**Aim of the exercise**
Provide again, from the entries below, every line from the one containing "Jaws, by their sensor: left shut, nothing" through the one containing "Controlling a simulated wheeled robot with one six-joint", exactly as written, and no other line.

Rows about robot tasks:

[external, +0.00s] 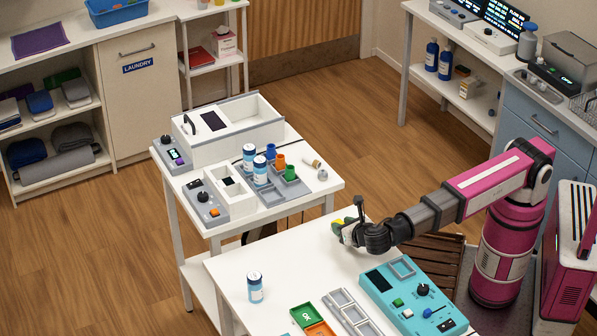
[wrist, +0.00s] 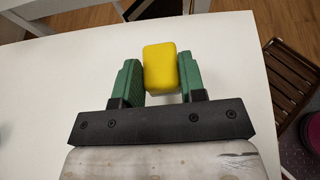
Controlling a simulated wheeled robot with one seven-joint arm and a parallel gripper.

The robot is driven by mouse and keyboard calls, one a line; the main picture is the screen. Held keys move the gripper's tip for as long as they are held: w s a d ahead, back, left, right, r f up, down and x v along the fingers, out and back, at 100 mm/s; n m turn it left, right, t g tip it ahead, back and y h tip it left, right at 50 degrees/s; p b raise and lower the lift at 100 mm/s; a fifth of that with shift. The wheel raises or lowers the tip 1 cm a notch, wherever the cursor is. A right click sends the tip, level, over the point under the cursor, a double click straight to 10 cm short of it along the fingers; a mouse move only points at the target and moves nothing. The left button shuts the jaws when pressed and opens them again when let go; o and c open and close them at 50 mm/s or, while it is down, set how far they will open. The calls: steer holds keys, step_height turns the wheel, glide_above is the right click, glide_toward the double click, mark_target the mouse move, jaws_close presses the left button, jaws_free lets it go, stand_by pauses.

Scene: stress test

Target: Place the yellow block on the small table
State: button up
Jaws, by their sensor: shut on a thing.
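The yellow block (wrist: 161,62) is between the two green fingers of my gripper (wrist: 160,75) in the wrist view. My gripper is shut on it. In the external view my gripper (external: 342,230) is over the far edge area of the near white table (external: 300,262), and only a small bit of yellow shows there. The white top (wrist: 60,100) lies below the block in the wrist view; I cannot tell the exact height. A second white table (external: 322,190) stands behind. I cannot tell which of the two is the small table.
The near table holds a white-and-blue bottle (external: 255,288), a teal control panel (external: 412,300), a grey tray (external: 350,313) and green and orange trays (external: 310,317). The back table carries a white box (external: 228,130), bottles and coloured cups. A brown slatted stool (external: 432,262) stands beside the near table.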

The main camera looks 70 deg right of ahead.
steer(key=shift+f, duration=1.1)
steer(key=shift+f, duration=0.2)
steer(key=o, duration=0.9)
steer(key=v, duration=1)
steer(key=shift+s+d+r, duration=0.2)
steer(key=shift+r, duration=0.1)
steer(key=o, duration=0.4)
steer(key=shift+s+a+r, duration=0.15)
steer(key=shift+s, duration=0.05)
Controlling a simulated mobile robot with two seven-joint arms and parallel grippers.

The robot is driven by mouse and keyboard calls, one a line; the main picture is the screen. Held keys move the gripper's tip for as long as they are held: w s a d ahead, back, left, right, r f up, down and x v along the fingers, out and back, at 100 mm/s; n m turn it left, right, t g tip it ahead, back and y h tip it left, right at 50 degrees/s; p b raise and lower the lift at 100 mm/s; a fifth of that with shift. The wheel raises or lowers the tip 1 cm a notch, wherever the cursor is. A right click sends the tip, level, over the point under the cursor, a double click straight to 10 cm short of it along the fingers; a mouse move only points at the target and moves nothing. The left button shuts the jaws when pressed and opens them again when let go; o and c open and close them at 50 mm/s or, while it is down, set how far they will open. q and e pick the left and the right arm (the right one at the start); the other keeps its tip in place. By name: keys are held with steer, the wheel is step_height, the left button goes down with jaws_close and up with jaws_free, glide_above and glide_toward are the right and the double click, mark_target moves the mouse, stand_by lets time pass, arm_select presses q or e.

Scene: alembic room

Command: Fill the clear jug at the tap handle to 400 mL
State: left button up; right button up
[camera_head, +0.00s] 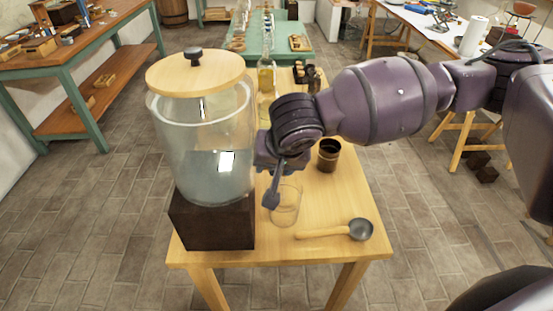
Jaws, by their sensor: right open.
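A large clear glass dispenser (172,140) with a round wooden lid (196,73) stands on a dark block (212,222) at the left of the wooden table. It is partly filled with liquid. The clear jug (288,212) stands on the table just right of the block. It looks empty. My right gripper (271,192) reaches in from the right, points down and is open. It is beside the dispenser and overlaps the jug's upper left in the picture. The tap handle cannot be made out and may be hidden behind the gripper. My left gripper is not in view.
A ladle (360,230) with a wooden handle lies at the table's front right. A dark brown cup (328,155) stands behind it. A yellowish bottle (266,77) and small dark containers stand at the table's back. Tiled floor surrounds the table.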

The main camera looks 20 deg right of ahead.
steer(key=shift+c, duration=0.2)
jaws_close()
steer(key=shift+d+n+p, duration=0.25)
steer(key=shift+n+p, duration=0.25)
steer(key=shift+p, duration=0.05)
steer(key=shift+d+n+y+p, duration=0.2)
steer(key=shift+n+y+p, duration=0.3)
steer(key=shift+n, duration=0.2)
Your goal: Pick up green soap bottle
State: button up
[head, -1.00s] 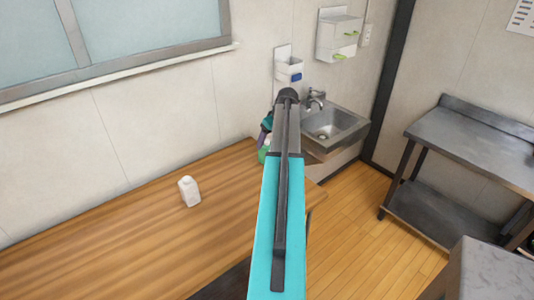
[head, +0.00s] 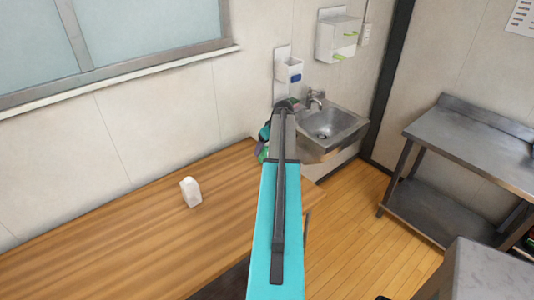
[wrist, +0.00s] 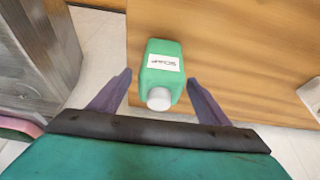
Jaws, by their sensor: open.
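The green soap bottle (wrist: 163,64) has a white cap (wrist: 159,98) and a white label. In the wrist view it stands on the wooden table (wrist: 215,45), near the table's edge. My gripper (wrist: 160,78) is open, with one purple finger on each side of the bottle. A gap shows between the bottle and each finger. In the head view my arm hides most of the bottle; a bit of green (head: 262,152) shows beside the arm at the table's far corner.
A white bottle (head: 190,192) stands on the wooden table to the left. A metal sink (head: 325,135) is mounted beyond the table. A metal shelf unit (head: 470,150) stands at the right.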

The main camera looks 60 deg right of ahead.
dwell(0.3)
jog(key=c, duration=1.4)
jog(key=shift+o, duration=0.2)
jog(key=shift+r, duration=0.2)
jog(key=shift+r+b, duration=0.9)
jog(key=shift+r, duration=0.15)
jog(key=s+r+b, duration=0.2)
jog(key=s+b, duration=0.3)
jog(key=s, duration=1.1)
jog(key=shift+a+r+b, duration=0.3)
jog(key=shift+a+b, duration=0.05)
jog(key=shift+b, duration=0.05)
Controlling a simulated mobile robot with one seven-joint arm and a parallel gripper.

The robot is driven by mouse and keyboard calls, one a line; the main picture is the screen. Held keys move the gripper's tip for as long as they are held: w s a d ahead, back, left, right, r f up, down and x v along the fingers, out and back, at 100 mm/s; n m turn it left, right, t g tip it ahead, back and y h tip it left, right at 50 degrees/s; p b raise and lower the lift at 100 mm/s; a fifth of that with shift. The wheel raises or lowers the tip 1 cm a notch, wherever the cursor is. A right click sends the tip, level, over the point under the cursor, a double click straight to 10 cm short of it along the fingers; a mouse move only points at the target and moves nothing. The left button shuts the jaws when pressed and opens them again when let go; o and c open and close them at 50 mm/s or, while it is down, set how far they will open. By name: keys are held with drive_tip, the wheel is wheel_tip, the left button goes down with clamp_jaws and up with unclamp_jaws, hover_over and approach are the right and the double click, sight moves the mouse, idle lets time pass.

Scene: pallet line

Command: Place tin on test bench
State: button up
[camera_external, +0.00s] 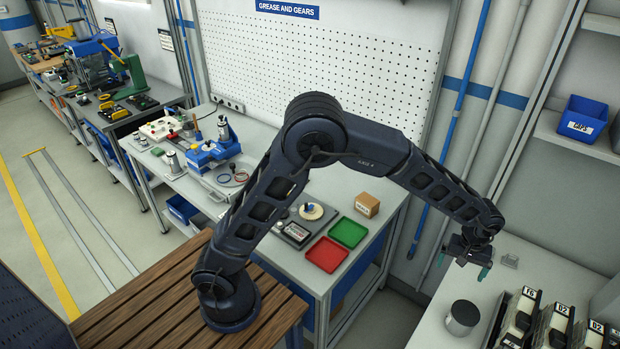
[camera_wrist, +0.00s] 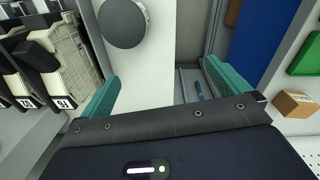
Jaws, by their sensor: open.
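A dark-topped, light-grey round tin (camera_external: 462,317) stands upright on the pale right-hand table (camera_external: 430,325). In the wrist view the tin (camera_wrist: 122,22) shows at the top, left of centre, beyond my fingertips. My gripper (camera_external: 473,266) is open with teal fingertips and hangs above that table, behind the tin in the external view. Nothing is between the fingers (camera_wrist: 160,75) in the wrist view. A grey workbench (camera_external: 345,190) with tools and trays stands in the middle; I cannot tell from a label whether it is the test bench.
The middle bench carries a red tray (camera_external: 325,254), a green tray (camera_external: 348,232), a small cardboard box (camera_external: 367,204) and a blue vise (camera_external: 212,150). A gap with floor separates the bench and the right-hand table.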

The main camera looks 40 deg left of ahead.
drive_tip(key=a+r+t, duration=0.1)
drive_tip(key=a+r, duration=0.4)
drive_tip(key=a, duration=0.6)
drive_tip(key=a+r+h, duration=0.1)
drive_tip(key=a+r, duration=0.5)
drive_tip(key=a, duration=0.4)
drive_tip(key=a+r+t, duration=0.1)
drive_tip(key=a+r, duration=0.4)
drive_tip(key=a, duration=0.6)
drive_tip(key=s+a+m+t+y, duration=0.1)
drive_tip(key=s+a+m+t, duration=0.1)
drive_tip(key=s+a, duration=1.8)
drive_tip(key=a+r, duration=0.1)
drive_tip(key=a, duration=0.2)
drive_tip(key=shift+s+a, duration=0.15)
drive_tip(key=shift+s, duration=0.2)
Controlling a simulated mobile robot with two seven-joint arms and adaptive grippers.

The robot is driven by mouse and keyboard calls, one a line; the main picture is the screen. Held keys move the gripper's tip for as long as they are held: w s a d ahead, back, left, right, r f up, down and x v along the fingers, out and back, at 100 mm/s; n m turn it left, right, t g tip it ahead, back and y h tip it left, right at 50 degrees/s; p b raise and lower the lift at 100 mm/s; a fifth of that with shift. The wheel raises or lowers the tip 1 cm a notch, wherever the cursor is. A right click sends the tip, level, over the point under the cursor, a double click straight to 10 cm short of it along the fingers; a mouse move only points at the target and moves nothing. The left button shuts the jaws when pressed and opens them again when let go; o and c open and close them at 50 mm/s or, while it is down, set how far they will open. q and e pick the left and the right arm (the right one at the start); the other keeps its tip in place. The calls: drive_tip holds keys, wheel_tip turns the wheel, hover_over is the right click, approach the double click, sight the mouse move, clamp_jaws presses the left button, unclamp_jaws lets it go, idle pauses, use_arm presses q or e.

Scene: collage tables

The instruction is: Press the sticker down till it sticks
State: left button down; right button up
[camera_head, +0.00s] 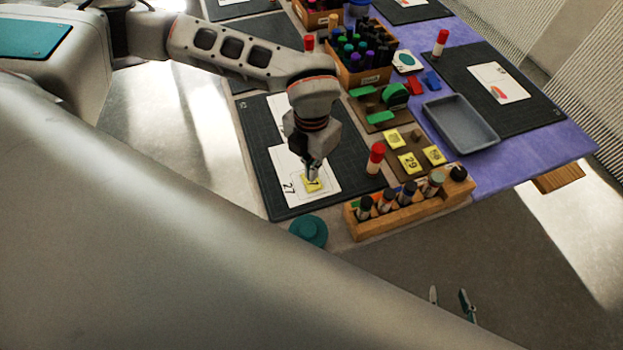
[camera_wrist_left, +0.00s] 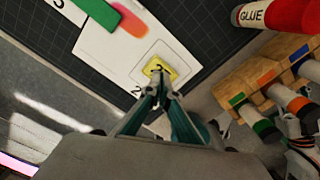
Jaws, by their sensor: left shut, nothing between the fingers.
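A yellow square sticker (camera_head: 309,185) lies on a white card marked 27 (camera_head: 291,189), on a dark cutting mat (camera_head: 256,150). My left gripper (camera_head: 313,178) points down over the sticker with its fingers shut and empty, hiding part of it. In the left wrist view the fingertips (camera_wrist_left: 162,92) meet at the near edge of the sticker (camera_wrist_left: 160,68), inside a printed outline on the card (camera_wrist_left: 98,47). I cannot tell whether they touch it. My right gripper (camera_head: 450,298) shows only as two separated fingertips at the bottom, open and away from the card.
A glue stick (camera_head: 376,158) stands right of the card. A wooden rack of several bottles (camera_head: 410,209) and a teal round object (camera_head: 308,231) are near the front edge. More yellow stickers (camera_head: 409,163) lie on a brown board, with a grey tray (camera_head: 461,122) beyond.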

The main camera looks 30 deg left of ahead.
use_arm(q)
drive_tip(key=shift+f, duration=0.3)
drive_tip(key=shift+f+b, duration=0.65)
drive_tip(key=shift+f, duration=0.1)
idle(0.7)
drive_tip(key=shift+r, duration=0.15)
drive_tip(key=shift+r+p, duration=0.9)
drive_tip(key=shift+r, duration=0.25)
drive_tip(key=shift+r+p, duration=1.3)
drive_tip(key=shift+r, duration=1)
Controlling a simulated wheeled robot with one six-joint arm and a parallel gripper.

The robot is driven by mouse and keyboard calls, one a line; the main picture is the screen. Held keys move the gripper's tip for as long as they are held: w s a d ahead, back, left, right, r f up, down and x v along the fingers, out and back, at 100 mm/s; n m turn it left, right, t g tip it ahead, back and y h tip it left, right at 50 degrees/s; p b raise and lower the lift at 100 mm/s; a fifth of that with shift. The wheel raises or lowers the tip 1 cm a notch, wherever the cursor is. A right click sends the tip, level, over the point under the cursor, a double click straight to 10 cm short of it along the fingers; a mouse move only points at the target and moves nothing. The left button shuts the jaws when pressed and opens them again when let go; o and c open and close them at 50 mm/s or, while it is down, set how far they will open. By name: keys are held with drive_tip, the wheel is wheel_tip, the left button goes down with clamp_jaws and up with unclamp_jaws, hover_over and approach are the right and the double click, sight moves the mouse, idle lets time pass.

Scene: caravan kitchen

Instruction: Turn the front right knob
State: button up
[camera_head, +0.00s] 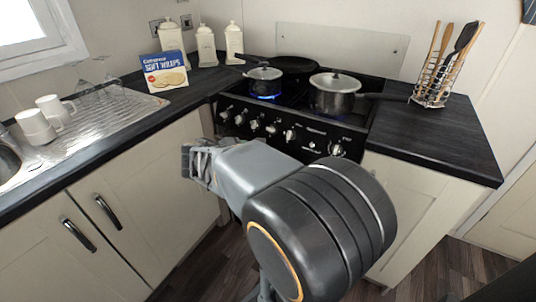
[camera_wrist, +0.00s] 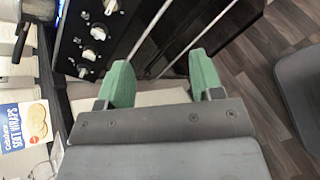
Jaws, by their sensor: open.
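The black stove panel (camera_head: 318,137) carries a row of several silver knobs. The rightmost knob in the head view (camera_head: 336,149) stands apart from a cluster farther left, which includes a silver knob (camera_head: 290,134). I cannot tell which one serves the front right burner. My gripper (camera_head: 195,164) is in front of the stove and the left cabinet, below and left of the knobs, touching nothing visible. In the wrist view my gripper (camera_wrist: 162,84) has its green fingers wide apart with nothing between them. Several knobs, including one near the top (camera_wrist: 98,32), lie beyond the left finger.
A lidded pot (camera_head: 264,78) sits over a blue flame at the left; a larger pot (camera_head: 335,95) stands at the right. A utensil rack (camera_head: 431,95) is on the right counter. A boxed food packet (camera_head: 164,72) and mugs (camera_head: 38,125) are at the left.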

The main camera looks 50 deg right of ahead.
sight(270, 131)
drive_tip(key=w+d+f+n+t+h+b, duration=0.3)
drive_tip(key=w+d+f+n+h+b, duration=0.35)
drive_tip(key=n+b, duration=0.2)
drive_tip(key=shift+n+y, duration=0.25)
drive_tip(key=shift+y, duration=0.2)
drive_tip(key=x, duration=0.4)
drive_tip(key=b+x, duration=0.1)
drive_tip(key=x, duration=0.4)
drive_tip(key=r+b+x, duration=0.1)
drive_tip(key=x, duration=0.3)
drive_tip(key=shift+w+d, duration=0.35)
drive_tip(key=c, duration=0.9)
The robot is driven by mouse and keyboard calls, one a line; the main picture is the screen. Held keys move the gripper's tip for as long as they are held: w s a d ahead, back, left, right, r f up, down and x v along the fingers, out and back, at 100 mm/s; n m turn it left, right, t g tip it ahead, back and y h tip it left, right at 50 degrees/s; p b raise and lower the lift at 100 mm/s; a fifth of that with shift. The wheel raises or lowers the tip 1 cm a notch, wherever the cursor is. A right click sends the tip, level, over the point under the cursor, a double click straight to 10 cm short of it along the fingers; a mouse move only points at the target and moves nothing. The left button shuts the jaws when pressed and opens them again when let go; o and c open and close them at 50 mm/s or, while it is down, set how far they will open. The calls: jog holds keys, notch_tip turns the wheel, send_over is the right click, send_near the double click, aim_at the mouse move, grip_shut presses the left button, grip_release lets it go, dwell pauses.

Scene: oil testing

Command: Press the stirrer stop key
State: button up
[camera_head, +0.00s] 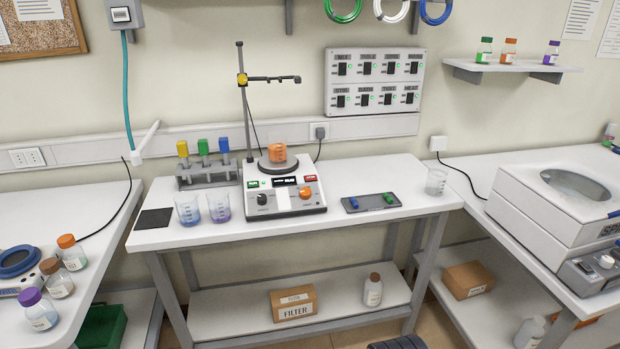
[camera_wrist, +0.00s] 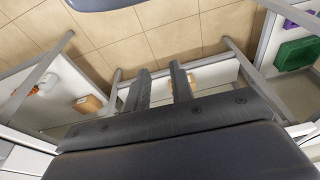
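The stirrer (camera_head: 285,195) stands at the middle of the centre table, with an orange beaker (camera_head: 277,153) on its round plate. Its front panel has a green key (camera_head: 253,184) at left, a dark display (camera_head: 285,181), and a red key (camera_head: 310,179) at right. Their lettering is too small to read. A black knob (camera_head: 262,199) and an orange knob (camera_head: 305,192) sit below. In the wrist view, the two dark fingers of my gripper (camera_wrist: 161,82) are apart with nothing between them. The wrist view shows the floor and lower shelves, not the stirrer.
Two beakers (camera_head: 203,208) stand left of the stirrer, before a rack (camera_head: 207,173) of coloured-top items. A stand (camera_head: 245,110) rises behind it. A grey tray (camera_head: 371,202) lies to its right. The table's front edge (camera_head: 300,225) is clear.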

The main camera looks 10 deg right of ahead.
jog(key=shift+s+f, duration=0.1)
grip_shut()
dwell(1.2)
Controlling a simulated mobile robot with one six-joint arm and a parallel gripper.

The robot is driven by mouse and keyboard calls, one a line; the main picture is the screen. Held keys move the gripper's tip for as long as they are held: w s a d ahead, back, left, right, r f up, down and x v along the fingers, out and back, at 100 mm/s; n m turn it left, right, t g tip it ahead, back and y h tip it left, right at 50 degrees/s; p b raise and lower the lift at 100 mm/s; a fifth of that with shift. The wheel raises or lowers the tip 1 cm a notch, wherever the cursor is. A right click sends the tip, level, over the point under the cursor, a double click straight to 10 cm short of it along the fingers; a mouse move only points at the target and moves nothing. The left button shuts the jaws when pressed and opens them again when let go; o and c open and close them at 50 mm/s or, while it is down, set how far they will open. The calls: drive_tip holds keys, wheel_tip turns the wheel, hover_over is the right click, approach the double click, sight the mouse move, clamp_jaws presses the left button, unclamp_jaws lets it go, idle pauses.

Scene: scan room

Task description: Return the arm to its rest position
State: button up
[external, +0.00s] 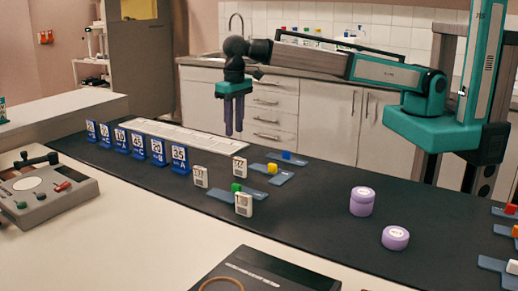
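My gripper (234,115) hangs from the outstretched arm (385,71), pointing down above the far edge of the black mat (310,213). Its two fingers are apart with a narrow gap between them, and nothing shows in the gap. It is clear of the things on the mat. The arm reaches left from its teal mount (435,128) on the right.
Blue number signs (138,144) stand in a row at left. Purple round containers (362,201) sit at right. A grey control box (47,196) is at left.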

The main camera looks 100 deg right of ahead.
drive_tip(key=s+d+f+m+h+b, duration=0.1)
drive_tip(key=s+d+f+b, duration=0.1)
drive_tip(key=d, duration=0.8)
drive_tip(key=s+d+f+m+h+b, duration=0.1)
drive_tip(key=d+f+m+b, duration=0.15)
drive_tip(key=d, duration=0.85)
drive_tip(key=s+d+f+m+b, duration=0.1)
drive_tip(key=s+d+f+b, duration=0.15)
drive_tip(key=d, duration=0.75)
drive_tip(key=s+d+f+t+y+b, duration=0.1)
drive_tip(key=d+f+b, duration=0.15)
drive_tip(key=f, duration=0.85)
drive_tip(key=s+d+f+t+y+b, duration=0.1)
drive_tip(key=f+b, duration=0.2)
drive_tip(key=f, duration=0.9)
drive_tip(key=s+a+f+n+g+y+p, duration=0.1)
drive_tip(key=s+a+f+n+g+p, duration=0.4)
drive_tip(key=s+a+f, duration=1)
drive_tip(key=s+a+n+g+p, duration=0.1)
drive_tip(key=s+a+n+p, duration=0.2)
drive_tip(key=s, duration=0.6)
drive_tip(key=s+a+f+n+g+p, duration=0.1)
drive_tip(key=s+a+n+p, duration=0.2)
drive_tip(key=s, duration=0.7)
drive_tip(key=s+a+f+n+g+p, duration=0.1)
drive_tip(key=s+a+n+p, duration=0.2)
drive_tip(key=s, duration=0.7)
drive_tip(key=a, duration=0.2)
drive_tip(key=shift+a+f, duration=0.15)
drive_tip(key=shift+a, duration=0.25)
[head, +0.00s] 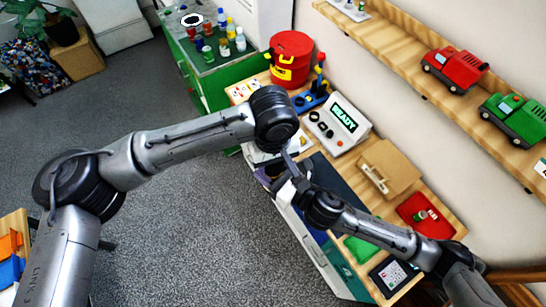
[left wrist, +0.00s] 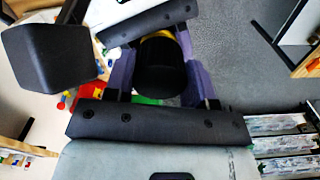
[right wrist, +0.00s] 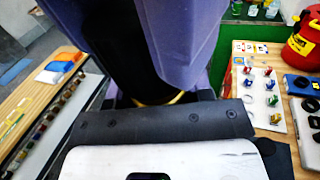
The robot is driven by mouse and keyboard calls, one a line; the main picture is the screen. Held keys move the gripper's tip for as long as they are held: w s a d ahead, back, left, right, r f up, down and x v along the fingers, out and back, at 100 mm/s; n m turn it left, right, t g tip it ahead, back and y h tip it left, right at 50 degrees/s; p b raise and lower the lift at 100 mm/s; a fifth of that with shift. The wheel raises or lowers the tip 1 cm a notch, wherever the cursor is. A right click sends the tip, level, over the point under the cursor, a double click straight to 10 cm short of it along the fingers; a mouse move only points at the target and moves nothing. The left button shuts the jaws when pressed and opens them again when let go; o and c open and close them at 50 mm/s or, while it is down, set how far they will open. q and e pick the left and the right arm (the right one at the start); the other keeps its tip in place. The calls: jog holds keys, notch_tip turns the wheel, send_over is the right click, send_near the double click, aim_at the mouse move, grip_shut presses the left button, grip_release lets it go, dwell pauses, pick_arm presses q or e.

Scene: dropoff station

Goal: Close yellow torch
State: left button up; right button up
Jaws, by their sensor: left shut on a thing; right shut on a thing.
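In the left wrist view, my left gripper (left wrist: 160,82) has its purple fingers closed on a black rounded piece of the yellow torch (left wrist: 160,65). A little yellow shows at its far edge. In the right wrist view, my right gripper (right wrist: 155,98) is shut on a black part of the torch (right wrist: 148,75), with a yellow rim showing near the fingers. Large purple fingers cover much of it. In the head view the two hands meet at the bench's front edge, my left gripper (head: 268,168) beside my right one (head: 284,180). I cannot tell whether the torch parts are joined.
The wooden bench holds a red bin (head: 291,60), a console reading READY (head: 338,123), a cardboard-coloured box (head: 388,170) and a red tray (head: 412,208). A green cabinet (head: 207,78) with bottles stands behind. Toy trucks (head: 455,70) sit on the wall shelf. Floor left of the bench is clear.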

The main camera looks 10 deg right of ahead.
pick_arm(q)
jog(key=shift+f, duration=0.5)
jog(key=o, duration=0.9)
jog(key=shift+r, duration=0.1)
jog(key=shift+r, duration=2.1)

**Solution for this problem**
Jaws, by their sensor: left shut, nothing between the fingers.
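A yellow square sticker (camera_head: 309,185) lies on a white card marked 27 (camera_head: 291,189), on a dark cutting mat (camera_head: 256,150). My left gripper (camera_head: 313,178) points down over the sticker with its fingers shut and empty, hiding part of it. In the left wrist view the fingertips (camera_wrist_left: 162,92) meet at the near edge of the sticker (camera_wrist_left: 160,68), inside a printed outline on the card (camera_wrist_left: 98,47). I cannot tell whether they touch it. My right gripper (camera_head: 450,298) shows only as two separated fingertips at the bottom, open and away from the card.
A glue stick (camera_head: 376,158) stands right of the card. A wooden rack of several bottles (camera_head: 410,209) and a teal round object (camera_head: 308,231) are near the front edge. More yellow stickers (camera_head: 409,163) lie on a brown board, with a grey tray (camera_head: 461,122) beyond.

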The main camera looks 30 deg left of ahead.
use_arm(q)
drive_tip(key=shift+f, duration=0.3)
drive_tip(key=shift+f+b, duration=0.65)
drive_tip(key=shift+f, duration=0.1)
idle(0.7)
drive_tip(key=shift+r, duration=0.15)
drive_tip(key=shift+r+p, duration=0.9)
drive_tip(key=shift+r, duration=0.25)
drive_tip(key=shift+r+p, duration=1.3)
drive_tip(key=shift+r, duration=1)
Controlling a simulated wheeled robot with one six-joint arm and a parallel gripper.

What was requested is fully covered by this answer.